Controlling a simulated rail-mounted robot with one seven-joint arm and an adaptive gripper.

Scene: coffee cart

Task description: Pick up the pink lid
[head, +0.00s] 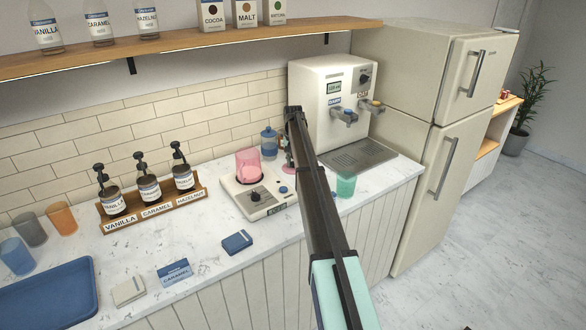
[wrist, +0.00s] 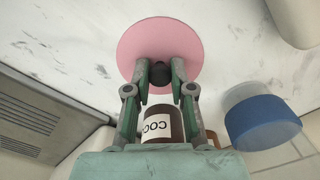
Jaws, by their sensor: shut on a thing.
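The pink lid (wrist: 160,38) is a flat round disc with a dark knob (wrist: 158,72) at its centre. In the wrist view it lies at the top middle, over the marble counter. My gripper (wrist: 159,70) is shut on the knob, one finger on each side. In the head view only a small piece of the lid (head: 289,167) shows, by the end of my arm, which hides most of the gripper. Whether the lid touches the counter I cannot tell.
A brown jar (wrist: 160,124) with a partly hidden label and a blue-lidded jar (wrist: 262,118) stand close by. A pink cup (head: 247,166) sits on a white appliance (head: 236,190) to the left. The drinks dispenser (head: 318,85) and a green cup (head: 346,186) are to the right.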

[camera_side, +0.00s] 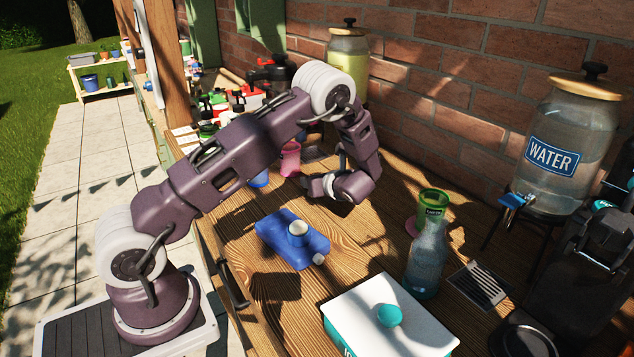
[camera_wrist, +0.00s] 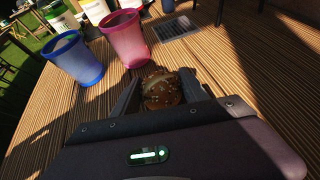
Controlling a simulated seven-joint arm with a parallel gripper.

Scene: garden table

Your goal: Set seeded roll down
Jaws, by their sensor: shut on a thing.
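My gripper (camera_wrist: 160,92) is shut on the seeded roll (camera_wrist: 162,88), a round brown bun with pale seeds that sits between the two fingers in the wrist view. In the side view my gripper (camera_side: 312,187) is over the back part of the wooden table (camera_side: 235,232). I cannot make out the roll there. How far the roll is above the planks is hard to tell.
A blue cup (camera_wrist: 75,60) and a pink cup (camera_wrist: 125,38) stand just beyond the roll. Bare planks lie between.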

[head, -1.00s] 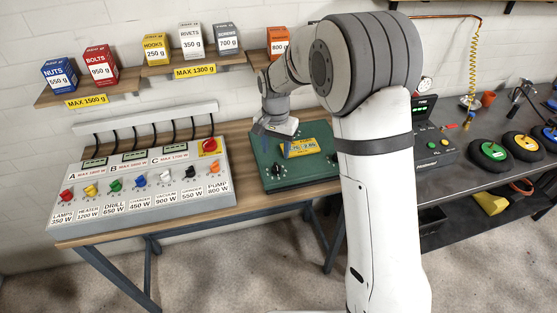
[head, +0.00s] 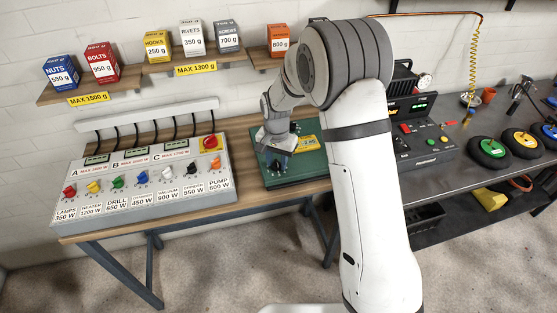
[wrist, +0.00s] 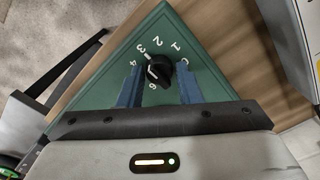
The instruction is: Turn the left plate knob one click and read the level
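The green plate (head: 312,166) lies on the wooden bench, with a yellow level (head: 309,143) on it, partly hidden by my arm; its reading is too small to tell. My gripper (head: 278,165) is over the plate's left front corner. In the wrist view, that corner of the plate (wrist: 108,75) carries a black knob (wrist: 160,72) ringed by white numbers, its white pointer towards about 3 or 4. My gripper (wrist: 160,88) is open, its blue fingers on either side of the knob with gaps visible. The plate's right part is hidden behind my arm.
A grey switch panel (head: 145,203) with coloured knobs stands left of the plate. Shelves with weight boxes (head: 103,68) are on the wall above. A dark bench (head: 480,166) with a black device and coloured discs is at right.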

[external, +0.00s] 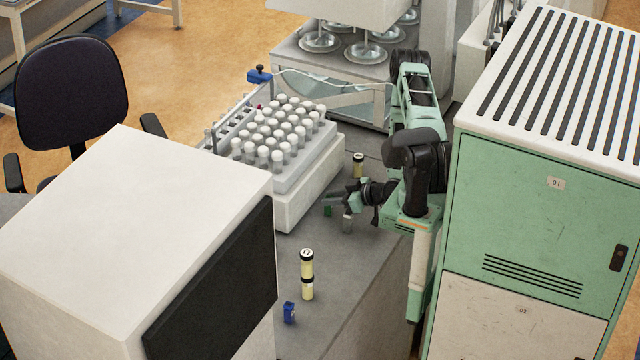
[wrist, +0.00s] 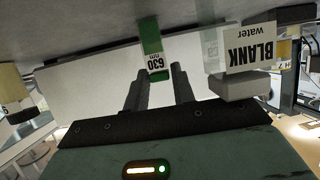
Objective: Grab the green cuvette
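The green cuvette (external: 328,210) stands on the grey bench top beside my gripper (external: 346,198). In the wrist view, which looks upside down, the green cuvette (wrist: 151,38) has a white label reading 630 nm. My gripper (wrist: 158,72) is open there, its two dark fingers apart. The cuvette is just beyond the fingertips, roughly lined up with the gap between them. No contact shows, and I cannot tell whether its near end is between the tips.
A pale cuvette labelled BLANK water (wrist: 250,50) stands close beside the green one; it also shows in the external view (external: 347,224).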

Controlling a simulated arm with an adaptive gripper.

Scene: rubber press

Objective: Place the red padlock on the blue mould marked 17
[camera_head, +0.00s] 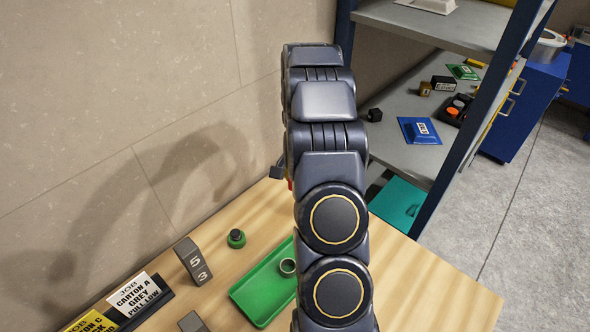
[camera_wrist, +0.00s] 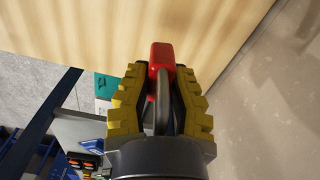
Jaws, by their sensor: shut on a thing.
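In the wrist view my gripper (camera_wrist: 160,78) has its yellow toothed fingers shut on the red padlock (camera_wrist: 161,54). The padlock's red body sticks out beyond the fingertips, and its grey shackle lies between the fingers. Pale wood shows behind it. In the head view my arm hides most of the gripper and padlock; only a small red bit shows at the arm's left edge. A blue flat piece with a white label (camera_head: 419,130) lies on the grey shelf, right of the arm; its marking is too small to read, so I cannot tell whether it is mould 17.
The wooden table (camera_head: 425,285) holds a green tray (camera_head: 257,301), a green round piece (camera_head: 236,238), a grey block marked 5 and 3 (camera_head: 193,261) and job cards (camera_head: 134,295). A teal piece (camera_head: 398,204) lies below the shelf (camera_head: 400,158). A dark blue post (camera_head: 470,115) stands to the right.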

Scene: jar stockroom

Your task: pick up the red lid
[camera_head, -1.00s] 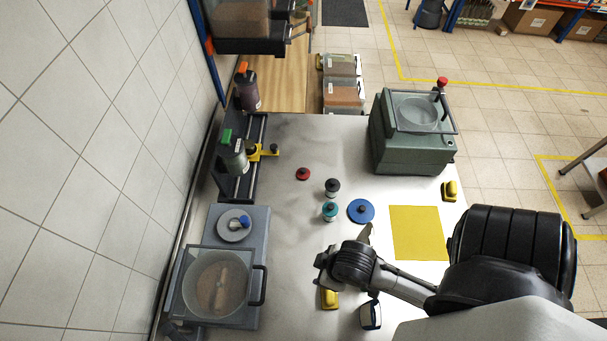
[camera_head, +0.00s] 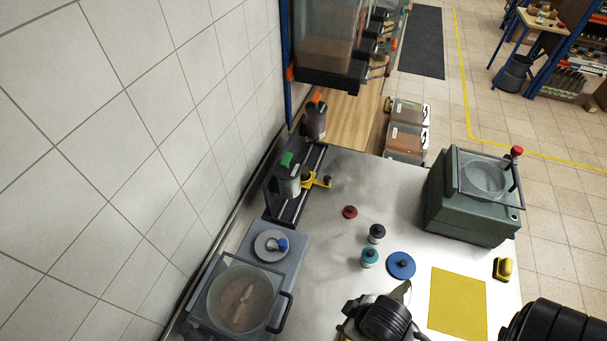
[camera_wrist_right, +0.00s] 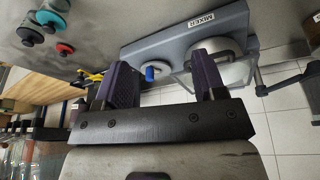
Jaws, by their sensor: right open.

****

EXERCISE AIM: Show the lines of the records that include the string "joint".

SOLUTION TO THE PROBLEM:
Controlling a simulated rail-mounted robot with one seven-joint arm and an adaptive gripper.
Controlling a simulated seven-joint arm with a parallel gripper.

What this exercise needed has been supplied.